The scenario of Japan's leader negotiating for the release of the children of its kidnapped citizens represented the latest diplomatic effort to coax and coerce the belligerent, paranoid regime of Kim Jong Il to engage the outside world.

North Korea, which is desperately poor while maintaining a powerful military, continues to hold the world at bay with its nuclear weapons programs. Koizumi said he tried to explain to Kim during their 90-minute meeting that his regime would be better off if he broke his pattern of brinkmanship and tried cooperation.

Koizumi said North Korea pledged to continue a moratorium on missile tests, but there was no breakthrough in persuading Kim to abandon his nuclear ambitions.

"I emphasized strongly to Kim Jong Il that there is very little to gain in terms of energy aid or food aid by possessing nuclear weapons," Koizumi told reporters in Pyongyang. "But if you abandon nuclear weapons, you can gain the international community's cooperation."
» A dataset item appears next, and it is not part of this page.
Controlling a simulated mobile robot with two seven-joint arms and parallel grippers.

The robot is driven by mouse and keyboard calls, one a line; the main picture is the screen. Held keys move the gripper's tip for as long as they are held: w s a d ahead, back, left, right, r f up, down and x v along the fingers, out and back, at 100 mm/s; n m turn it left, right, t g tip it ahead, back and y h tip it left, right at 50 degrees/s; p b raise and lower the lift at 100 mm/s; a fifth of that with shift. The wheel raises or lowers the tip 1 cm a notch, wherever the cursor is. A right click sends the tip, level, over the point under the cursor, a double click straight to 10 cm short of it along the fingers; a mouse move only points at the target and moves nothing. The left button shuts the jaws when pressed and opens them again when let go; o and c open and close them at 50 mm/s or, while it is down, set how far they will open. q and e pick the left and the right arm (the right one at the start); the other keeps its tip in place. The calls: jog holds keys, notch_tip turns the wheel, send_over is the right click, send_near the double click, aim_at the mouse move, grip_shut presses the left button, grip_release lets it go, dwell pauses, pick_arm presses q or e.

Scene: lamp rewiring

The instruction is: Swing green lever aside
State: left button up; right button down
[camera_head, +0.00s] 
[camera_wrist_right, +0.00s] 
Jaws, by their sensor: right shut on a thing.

Japan is working closely with the United States, China, South Korea and Russia to pressure North Korea to dismantle its nuclear programs in exchange for aid and other incentives. The abduction issue represented one of the biggest stumbling blocks to Japan's efforts to offer North Korea diplomatic recognition, but Tokyo has made clear it will hold back on those negotiations unless there is progress on the nuclear issue.

A United Nations envoy on Saturday arrived in Beijing from North Korea and said North Korea intends to push ahead with nuclear weapons development until it gets a reliable guarantee that the United States won't attack.

"They look at their nuclear weapons as the best guarantee they have against a threat that they perceive from the United States," Maurice Strong told reporters at the Beijing airport. "They are going to continue, they say, to develop that capability until there is a security guarantee that they can rely on."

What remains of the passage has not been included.